Robot call records
------------

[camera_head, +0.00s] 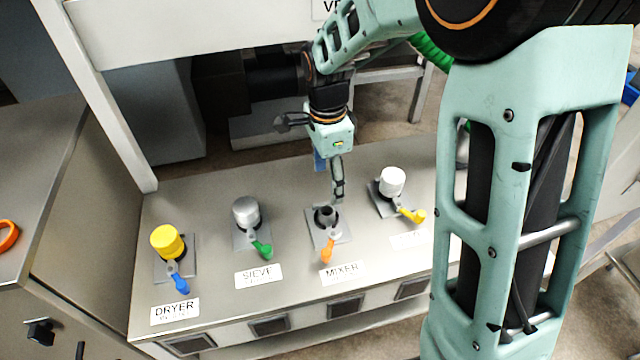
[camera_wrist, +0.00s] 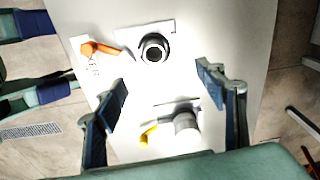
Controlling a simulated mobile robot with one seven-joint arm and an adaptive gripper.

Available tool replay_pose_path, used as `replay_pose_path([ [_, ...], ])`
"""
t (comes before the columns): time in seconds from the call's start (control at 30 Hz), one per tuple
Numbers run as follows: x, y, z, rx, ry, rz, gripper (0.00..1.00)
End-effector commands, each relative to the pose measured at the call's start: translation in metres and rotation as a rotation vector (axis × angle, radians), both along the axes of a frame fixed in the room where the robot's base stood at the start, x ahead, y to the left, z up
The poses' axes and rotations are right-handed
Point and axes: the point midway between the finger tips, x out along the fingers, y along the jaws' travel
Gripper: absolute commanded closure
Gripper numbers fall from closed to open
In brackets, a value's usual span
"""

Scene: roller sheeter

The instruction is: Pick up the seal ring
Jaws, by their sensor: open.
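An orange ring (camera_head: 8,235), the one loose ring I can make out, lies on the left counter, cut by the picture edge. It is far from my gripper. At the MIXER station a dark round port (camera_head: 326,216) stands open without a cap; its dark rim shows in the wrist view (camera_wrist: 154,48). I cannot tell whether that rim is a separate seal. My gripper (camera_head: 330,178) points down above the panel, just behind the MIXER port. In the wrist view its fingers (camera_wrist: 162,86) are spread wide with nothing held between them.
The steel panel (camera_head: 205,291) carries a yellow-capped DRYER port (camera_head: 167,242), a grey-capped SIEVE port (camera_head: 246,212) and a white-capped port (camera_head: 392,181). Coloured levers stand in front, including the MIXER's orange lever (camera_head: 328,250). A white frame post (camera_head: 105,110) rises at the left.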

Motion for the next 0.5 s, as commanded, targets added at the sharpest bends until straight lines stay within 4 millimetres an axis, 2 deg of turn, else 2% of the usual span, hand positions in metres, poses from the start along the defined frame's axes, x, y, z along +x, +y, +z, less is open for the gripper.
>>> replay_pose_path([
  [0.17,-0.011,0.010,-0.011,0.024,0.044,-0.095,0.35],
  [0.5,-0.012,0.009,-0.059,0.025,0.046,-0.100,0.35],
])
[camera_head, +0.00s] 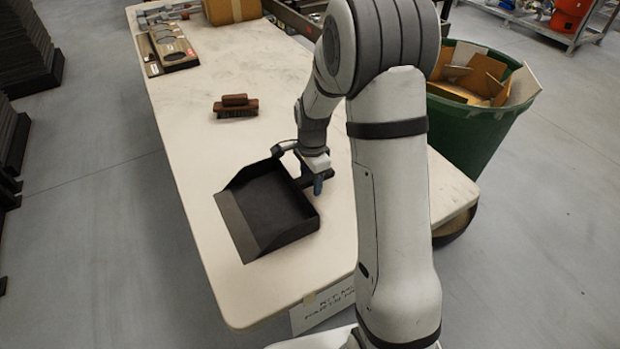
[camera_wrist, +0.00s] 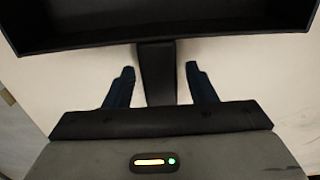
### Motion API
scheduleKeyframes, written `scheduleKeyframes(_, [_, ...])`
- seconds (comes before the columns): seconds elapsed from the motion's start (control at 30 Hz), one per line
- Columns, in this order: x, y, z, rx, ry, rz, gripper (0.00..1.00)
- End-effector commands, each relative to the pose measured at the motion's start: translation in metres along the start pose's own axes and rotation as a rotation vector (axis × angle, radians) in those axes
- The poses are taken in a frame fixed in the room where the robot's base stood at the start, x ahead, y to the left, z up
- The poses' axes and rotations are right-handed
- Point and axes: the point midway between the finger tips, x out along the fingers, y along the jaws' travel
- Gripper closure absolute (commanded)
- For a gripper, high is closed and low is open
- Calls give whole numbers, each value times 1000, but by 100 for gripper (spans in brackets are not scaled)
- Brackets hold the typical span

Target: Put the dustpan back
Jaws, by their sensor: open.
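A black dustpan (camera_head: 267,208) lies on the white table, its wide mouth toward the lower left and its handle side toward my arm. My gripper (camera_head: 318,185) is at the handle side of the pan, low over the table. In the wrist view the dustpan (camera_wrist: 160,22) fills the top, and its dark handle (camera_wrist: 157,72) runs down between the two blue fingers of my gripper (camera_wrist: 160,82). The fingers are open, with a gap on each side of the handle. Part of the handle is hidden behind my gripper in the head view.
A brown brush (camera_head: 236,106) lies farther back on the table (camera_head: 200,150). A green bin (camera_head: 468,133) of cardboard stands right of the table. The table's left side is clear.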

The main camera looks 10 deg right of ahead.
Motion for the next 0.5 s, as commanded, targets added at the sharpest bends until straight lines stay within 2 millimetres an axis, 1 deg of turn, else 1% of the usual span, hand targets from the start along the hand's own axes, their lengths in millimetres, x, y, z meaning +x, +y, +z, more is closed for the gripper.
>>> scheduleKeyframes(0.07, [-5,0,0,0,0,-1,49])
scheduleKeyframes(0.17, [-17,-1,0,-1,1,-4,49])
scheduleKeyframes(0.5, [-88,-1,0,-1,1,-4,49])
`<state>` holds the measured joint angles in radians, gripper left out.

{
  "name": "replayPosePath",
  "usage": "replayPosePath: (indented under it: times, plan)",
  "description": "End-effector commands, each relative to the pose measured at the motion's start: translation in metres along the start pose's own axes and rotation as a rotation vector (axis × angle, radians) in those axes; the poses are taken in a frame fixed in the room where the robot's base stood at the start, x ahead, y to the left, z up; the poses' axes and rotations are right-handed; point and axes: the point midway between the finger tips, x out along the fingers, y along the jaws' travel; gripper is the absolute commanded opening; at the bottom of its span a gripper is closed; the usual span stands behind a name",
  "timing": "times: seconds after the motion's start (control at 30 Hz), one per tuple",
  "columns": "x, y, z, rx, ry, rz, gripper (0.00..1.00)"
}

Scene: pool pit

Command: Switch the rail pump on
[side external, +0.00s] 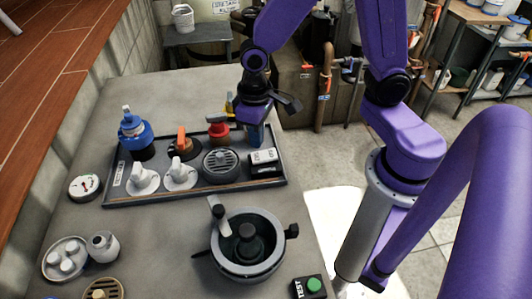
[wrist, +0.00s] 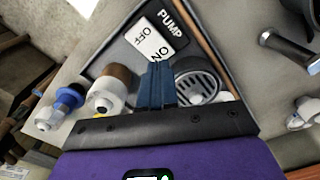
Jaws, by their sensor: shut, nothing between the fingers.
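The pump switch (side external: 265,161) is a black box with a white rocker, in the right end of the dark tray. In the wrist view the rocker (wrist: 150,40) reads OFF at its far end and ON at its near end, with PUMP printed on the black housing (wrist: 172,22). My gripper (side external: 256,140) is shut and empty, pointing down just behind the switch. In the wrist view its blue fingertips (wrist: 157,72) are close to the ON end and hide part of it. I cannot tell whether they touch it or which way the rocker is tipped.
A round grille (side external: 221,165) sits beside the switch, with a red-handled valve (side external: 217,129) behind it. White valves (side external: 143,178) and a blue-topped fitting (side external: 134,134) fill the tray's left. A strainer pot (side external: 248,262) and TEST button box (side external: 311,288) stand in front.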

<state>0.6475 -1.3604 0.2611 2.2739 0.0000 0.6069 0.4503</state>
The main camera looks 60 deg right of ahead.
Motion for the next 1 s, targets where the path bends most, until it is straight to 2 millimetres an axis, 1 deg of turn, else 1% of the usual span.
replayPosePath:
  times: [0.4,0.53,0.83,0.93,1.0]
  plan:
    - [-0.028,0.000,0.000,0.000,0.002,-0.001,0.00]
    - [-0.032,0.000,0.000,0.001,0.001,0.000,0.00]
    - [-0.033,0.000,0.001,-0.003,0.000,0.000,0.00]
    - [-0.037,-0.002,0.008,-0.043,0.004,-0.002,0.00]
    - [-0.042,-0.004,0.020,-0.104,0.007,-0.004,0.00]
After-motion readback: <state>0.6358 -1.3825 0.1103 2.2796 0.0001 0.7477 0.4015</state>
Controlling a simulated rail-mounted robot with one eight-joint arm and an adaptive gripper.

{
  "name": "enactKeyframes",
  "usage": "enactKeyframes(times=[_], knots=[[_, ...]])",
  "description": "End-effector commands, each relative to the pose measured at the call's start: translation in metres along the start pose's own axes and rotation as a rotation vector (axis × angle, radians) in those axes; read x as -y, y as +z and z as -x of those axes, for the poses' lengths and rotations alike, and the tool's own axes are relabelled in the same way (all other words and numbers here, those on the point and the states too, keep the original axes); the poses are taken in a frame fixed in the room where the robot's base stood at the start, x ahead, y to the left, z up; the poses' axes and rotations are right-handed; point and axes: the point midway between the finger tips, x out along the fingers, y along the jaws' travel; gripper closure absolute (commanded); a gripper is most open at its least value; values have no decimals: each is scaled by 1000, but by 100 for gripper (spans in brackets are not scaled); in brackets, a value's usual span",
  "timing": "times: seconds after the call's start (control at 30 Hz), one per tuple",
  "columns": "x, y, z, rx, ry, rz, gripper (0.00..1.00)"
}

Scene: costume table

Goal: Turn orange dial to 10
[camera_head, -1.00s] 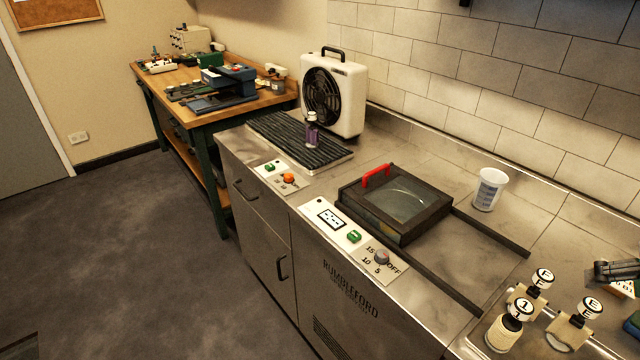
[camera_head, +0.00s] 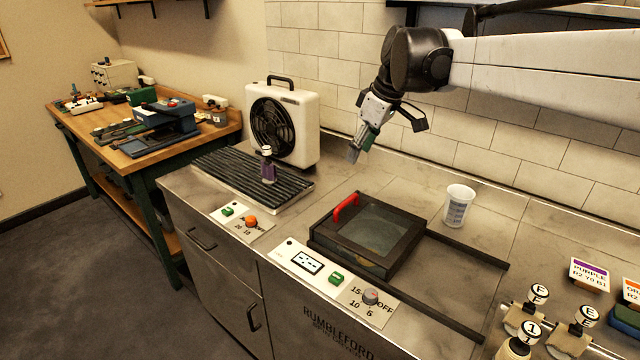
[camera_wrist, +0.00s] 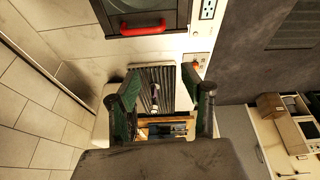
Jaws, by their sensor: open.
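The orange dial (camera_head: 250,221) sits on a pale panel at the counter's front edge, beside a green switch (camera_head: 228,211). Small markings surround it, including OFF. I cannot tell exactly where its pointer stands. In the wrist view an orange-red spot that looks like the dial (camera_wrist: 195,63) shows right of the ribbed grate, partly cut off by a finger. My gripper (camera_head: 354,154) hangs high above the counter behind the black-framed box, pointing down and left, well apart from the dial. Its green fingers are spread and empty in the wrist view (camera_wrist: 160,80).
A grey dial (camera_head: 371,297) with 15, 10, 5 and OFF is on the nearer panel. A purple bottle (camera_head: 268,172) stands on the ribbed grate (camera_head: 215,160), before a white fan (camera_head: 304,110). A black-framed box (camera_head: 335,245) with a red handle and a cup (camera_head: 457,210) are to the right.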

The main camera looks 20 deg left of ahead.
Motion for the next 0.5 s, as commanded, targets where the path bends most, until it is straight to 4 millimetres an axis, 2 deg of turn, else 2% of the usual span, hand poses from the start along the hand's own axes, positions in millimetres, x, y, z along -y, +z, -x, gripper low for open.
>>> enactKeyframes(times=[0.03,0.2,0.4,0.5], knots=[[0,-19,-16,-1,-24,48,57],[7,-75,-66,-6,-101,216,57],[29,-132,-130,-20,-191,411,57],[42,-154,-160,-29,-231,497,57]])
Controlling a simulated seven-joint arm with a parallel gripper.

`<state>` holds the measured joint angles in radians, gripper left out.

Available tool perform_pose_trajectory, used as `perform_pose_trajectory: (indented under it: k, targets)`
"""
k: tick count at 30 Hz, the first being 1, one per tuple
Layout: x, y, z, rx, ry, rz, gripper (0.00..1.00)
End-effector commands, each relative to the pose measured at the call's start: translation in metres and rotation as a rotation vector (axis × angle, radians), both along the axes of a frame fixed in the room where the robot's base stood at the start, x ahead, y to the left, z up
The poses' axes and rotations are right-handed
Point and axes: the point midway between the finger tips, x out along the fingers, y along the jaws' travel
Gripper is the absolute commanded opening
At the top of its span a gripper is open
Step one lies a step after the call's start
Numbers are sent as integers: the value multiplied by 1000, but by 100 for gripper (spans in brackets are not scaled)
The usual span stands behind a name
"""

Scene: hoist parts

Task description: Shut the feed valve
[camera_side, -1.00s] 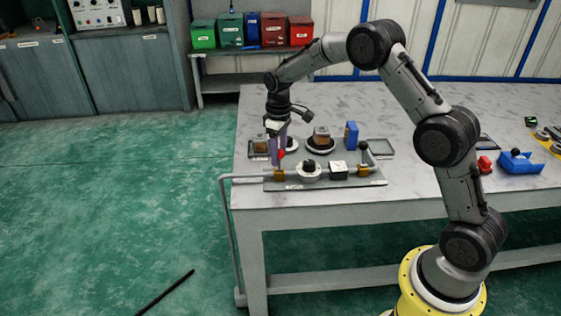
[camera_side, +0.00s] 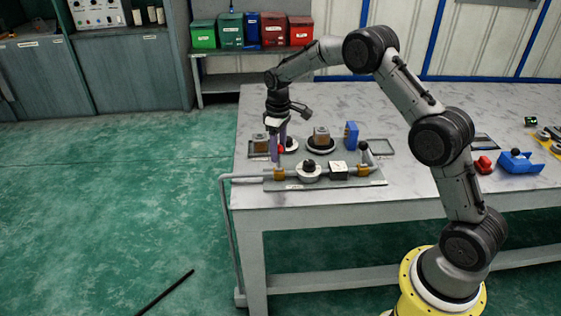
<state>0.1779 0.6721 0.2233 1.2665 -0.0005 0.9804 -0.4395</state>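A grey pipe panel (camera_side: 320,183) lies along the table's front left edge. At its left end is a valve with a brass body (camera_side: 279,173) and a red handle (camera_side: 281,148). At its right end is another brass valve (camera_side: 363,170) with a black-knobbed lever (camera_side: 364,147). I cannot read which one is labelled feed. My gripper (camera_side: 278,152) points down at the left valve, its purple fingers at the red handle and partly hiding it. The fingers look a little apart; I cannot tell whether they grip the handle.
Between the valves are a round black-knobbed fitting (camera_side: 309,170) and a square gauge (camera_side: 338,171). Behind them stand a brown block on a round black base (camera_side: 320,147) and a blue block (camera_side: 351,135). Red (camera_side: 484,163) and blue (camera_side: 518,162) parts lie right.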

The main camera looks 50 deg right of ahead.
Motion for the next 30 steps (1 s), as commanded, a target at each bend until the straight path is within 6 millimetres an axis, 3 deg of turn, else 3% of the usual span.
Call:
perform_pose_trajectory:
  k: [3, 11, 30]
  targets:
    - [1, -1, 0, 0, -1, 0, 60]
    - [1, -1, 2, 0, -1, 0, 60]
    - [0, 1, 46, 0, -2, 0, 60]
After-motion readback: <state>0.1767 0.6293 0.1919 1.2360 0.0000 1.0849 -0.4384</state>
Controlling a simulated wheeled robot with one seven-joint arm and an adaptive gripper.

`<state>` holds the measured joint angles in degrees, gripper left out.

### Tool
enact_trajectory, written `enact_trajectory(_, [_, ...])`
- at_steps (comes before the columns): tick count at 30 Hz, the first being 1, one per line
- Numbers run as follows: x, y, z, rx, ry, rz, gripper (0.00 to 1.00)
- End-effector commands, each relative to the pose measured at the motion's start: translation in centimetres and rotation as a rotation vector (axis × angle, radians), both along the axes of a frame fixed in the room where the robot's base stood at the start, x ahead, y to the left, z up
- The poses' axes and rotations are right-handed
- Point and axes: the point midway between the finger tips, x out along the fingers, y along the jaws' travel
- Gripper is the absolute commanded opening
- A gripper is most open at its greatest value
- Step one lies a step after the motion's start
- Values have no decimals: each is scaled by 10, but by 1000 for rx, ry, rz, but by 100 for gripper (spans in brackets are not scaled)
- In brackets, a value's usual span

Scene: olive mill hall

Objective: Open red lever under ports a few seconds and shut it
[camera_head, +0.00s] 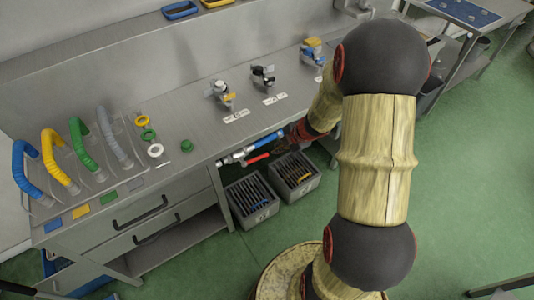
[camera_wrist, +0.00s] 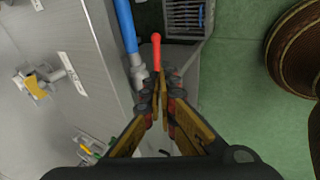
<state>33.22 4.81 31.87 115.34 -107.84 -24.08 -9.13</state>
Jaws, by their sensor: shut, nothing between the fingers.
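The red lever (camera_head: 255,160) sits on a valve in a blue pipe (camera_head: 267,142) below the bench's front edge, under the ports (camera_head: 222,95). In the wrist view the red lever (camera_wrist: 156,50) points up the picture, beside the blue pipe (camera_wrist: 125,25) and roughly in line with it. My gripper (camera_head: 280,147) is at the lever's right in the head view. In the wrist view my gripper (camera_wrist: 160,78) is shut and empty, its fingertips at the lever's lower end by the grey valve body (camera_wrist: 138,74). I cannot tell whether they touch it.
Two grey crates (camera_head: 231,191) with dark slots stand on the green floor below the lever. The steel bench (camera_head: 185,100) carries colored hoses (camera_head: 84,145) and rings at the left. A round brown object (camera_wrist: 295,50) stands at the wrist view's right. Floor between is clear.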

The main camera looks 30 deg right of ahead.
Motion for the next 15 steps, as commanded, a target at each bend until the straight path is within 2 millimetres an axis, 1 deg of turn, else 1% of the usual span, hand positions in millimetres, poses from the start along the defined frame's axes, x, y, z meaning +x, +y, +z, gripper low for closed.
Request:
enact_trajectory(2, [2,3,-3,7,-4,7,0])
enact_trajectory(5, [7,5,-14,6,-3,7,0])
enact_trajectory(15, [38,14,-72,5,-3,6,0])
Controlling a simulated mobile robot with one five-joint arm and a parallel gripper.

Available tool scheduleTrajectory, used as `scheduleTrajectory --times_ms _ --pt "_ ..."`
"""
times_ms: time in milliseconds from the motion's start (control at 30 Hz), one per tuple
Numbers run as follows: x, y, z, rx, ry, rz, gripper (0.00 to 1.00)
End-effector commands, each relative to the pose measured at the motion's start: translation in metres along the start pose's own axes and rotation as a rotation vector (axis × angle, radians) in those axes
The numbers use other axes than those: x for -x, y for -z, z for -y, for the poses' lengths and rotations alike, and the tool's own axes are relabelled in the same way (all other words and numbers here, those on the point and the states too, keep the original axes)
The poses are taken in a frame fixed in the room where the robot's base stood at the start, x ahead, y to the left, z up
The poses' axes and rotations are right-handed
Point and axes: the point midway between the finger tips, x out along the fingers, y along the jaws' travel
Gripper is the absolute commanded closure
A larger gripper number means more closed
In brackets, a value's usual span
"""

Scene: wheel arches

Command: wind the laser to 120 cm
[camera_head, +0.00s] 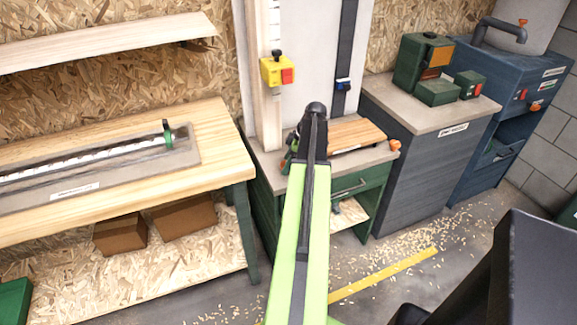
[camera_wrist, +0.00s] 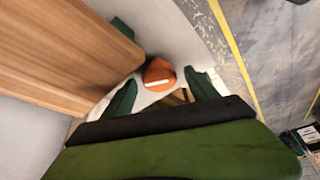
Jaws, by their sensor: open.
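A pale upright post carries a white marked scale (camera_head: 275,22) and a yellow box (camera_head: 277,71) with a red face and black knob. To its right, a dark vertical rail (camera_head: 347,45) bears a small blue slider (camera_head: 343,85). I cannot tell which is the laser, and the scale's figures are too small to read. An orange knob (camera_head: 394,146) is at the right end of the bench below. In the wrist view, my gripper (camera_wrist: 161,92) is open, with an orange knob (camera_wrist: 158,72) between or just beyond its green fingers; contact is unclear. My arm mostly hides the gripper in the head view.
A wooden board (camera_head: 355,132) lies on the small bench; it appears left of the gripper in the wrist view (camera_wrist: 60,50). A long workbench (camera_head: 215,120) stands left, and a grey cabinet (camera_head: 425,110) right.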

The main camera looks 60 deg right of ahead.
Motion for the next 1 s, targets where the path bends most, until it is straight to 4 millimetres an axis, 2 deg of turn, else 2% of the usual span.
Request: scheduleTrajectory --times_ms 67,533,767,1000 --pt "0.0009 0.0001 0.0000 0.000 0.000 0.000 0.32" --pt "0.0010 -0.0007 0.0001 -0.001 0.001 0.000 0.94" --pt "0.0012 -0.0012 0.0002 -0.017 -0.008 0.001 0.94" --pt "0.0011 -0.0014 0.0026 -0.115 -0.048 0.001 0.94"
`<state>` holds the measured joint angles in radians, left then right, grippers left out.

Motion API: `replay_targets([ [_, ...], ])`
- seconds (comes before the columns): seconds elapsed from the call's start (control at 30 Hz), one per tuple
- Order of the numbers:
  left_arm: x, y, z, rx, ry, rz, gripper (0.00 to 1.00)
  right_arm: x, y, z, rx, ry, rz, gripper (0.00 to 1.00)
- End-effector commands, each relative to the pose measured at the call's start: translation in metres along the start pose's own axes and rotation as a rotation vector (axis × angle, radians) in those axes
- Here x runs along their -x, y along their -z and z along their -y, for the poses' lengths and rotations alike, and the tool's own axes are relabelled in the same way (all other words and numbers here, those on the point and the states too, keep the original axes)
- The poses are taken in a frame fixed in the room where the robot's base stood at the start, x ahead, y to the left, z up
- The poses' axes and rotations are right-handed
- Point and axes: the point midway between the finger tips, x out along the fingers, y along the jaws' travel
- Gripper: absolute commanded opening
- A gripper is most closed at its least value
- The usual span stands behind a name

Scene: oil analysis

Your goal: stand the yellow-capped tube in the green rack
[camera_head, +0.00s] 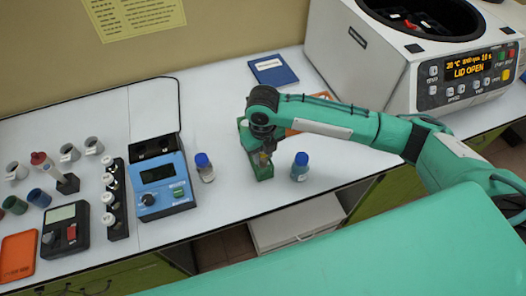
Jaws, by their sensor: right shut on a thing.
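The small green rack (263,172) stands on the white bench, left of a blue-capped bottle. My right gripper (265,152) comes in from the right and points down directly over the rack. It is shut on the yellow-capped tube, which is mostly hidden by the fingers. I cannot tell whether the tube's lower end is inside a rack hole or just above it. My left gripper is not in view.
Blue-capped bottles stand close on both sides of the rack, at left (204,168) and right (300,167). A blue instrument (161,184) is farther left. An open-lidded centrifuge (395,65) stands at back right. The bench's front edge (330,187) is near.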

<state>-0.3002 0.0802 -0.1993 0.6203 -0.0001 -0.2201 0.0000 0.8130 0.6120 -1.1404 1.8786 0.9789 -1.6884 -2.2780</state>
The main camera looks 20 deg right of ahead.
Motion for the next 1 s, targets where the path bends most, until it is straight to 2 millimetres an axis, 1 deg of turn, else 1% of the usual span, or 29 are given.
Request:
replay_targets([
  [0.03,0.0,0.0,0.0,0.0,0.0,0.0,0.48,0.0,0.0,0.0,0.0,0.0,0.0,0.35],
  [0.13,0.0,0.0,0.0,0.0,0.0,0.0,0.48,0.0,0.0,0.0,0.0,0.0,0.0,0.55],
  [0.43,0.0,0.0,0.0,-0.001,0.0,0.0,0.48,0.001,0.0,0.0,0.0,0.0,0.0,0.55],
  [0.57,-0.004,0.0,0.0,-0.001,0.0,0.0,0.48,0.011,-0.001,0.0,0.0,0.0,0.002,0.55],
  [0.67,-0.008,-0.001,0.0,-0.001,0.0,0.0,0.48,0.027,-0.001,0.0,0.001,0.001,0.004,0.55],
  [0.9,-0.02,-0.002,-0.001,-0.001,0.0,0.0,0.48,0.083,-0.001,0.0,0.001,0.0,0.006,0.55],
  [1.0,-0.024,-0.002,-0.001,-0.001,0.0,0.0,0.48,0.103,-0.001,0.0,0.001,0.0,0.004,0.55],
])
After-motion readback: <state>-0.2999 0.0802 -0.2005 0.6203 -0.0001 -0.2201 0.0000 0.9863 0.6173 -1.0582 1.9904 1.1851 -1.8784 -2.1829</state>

------------

> **Set exercise**: Check each line above for "joint" and return the ones that have it.

> **Answer to the problem**:
Controlling a simulated mobile robot with one seven-joint arm and an adaptive gripper.
`<state>` holds the measured joint angles in radians, gripper left out.
Controlling a simulated rail-mounted robot with one eight-joint arm and an adaptive gripper.
Controlling a simulated seven-joint arm with a parallel gripper.
`<state>` holds the measured joint angles in radians, gripper left out.
Controlling a simulated wheeled robot with one seven-joint arm and an adaptive gripper.
`<state>` holds the measured joint angles in degrees, gripper left out.
Controlling a simulated mobile robot with one five-joint arm and a parallel gripper.
`<state>` holds the measured joint angles in radians, left then right, grippers left out.

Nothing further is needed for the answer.